Face à ce climat qui rapproche le gouvernement grec des Orban et des Bolsonaro, une mobilisation diverse commence à poindre : même les eurodéputés (sociaux-démocrates, verts, eurogroupe de la gauche) ont écrit à Mitsotakis pour dénoncer des faits qui dépassent les seuls droits des victimes et remettent en cause le sens même de l'état de droit. Ça ne mange pas de pain, mais il est urgent que sur le plan international, l'image voulue d'un gouvernement de « centre droit » soit remise en cause pour montrer la dérive d’extrême droite déroulée par ce gouvernement, et le mouvement ouvrier international a un rôle crucial à jouer. Sur place, face à un ministre des flics (officiellement, ministre « de la protection du Citoyen » !…) imperturbable, la mobilisation commence à s'organiser, mais là encore, elle est largement insuffisante : récemment, une réunion unitaire n'a regroupé que la seule gauche radicale et révolutionnaire, le KKE et Syriza brillant par leur absence… Pourtant, on peut penser qu'une campagne unitaire doit désormais se lancer avec un objectif précis : face à tous les faits indignes couverts par Chryssoïdis, l'exigence de sa démission est une demande minimum, et on peut penser que gagner une telle bataille serait un facteur d'affaiblissement sérieux de la droite au pouvoir, tant celle-ci se base sur la répression des droits : son objectif désormais, c'est non seulement la limitation des manifs, mais carrément la restriction du droit de grève.
Métro de Thessalonique : contre les projets destructeurs des talibans de Koulis !
Une fois n'est pas coutume : la bataille pour les droits passe aussi aujourd'hui par la défense d'un site archéologique qui risque d'être détruit de par la volonté d'une droite soucieuse des seuls profits. En effet, à l'occasion de la construction d'une ligne de métro à Thessalonique, ville qui n'a jamais cessé d'être un grand pôle vivant depuis sa fondation au IVe siècle avant J.-C., ont été découverts de très importants vestiges byzantins, découverte saluée par la communauté archéologique internationale : les archéologues, l'ancien maire de la ville et la société de construction du métro s'étaient alors mis d'accord pour prendre le temps nécessaire pour consolider le site et bâtir la station de métro autour de ces vestiges, comme cela a pu être fait à d'autres occasions à Athènes, ce qui fait d'ailleurs de certaine stations athéniennes des musées vivants ! Face à eux, une alliance d'intérêts réactionnaires et économiques étaient pour décoller les vestiges et aller les exposer dans un musée militaire ! Or, lors de son discours de rentrée à la foire internationale de Thessalonique, le Premier ministre Mitsotakis, connu sous le surnom de Koulis, et dont l'ouverture culturelle n'est certes pas la qualité la plus connue, annonçait sans que les instances archéologiques en aient été informées que les vestiges seraient décollés et « replacés » une fois que la station serait prête !
Stupeur de la communauté scientifique devant la perspective d'un tel massacre, contraire à toutes les recommandation scientifiques.
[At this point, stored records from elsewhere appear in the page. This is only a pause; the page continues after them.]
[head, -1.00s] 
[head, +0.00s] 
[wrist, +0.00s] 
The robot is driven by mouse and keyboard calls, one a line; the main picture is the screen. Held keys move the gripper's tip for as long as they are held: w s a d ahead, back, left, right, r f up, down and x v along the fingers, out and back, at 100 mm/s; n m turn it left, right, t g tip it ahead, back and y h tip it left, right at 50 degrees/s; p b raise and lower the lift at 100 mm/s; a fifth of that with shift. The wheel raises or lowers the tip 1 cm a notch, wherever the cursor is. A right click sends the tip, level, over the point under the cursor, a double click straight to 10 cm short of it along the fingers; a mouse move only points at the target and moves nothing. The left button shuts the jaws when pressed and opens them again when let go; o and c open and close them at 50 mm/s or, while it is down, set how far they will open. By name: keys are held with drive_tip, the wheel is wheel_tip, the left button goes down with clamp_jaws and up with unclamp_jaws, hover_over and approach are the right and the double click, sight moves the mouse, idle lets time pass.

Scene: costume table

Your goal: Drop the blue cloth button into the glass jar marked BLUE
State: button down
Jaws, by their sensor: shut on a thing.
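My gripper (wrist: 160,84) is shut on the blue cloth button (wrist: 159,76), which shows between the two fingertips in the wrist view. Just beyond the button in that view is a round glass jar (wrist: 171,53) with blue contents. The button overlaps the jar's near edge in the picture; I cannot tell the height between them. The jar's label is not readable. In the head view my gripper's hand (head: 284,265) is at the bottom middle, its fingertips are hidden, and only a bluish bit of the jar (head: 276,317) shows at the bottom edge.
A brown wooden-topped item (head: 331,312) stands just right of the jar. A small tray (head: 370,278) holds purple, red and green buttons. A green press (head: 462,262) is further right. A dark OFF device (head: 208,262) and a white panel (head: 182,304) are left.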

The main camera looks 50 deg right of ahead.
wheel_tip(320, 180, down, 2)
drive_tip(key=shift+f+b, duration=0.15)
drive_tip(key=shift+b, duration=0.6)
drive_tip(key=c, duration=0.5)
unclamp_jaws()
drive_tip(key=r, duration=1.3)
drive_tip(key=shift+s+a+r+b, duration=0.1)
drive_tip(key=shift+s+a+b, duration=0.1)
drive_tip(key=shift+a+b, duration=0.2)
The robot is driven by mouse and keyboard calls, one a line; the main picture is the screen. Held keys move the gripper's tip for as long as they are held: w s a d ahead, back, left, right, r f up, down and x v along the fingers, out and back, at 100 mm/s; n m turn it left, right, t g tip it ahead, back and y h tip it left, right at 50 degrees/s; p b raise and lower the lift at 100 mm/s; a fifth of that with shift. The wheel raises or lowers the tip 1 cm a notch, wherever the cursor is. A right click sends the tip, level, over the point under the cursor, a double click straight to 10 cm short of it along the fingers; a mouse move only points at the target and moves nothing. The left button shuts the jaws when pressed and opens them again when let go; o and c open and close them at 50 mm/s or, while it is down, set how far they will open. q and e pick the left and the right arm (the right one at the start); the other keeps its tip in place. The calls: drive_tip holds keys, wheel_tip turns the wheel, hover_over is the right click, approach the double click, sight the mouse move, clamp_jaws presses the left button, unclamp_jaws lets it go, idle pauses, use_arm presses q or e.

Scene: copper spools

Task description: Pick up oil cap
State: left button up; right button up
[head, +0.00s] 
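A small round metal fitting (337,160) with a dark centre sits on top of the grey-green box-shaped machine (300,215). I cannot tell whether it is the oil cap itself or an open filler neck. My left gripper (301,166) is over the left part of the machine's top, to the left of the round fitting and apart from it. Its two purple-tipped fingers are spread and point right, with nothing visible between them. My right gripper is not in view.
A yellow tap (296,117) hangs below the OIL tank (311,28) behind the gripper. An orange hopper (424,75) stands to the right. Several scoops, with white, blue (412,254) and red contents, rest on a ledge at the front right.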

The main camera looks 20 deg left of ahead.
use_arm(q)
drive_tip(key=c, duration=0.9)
Les raisons : un gain de temps de trois ans, donc de très substantielles économies. Mais aussi, sans aucun doute, tout le petit esprit revanchard de cette droite sans envergure, qui voudrait ainsi venger l'humiliation faite à son ancien chef Samaras quand ce dernier avait voulu faire croire, dans le cadre de sa politique nationaliste, qu'on avait découvert en Macédoine (grecque, bien sûr !) le tombeau d'Alexandre le Grand ! Et on a vu ces dernières semaines la direction du ministère de la culture mener une véritable politique visant à terroriser les membres du Conseil archéologique central (KAS) … qui a fini par voter pour cette solution digne des talibans décapitant les statues !
Face à cette mesure, reflet d'une conception culturelle qui voit les découvertes archéologiques comme l'occasion d'ouvrir un Disneyland, de nombreux habitantEs de Thessalonique, de nombreuses associations de défense de l'environnement naturel et historique, le Syndicat national des Archéologues, de nombreux scientifiques du monde entier se sont mobilisés et se mobilisent pour faire revenir le gouvernement sur cette décision catastrophique. Dans le contexte actuel, cette bataille ne doit surtout pas être considérée comme secondaire ou « pittoresque » : ses enjeux culturels et politiques sont au premier plan, et un soutien international est là aussi indispensable !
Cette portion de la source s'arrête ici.